Sales teams that adopt this approach consistently report time savings of up to 15 hours per week. Not by doing less, but by knowing where to begin.
What is intent data?
Intent data is information that signals a company is actively looking for a solution. Not assumptions. Not guesswork based on a job title. Behavioural evidence that a company is in the market.
There are two main types.
First-party intent data comes from your own channels. Who visits your website? Which pages do they look at? How long do they stay? This is the most direct and valuable form because it reflects actual behaviour on your own digital property, making it immediately actionable for sales.
Third-party intent data is collected via external platforms such as industry media or research sites. It gives context about where companies are searching outside your website. Useful as a supplement, but less specific than what happens on your own site.
For most B2B sales teams, the logical starting point is first-party data. It is immediately available, directly relevant to your specific offering and requires no additional data-sharing agreements.
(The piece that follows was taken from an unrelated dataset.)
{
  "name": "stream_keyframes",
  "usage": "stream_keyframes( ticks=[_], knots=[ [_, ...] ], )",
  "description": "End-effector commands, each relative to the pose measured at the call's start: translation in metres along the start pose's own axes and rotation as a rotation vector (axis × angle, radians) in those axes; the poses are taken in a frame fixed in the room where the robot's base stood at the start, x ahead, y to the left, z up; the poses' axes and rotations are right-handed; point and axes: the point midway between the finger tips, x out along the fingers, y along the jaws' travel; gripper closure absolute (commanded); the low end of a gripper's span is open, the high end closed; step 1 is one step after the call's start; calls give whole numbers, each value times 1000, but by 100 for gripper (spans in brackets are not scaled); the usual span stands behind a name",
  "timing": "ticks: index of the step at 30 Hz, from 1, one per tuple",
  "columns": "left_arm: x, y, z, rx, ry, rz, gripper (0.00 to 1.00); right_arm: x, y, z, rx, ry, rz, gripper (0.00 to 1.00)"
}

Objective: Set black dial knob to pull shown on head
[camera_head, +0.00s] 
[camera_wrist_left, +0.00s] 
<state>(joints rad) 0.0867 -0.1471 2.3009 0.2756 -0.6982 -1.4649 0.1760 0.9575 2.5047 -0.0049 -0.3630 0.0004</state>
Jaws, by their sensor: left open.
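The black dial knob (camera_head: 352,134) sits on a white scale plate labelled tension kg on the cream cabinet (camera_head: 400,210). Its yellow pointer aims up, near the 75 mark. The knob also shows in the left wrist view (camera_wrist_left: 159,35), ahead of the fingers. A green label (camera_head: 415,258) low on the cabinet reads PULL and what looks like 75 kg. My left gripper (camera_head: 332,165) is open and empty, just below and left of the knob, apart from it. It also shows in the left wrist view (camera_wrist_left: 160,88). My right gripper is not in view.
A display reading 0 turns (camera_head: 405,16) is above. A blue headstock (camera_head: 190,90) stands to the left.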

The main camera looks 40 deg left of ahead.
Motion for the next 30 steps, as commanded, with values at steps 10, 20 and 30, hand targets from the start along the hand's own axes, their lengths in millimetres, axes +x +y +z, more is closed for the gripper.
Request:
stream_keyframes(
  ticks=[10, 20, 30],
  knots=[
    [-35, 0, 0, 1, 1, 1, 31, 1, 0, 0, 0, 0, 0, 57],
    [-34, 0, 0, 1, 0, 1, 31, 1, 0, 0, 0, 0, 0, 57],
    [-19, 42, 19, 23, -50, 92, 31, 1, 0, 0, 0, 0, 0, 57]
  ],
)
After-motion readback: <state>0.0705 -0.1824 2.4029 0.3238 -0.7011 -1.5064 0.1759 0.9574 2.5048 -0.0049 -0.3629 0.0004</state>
The hidden time drain in sales
“The sales team is calling but has no idea who is already interested.” It is a pattern that resonates across B2B organisations of all sizes. Outreach activities fill the calendar, but the return is inconsistent.
Cold outreach itself is not the issue. Reaching out without context, at the wrong moment and to the wrong companies, is where time disappears. Sales reps who call without knowing whether a prospect has visited the pricing page, read the comparison content or returned three times this week are missing the context that makes a conversation worthwhile.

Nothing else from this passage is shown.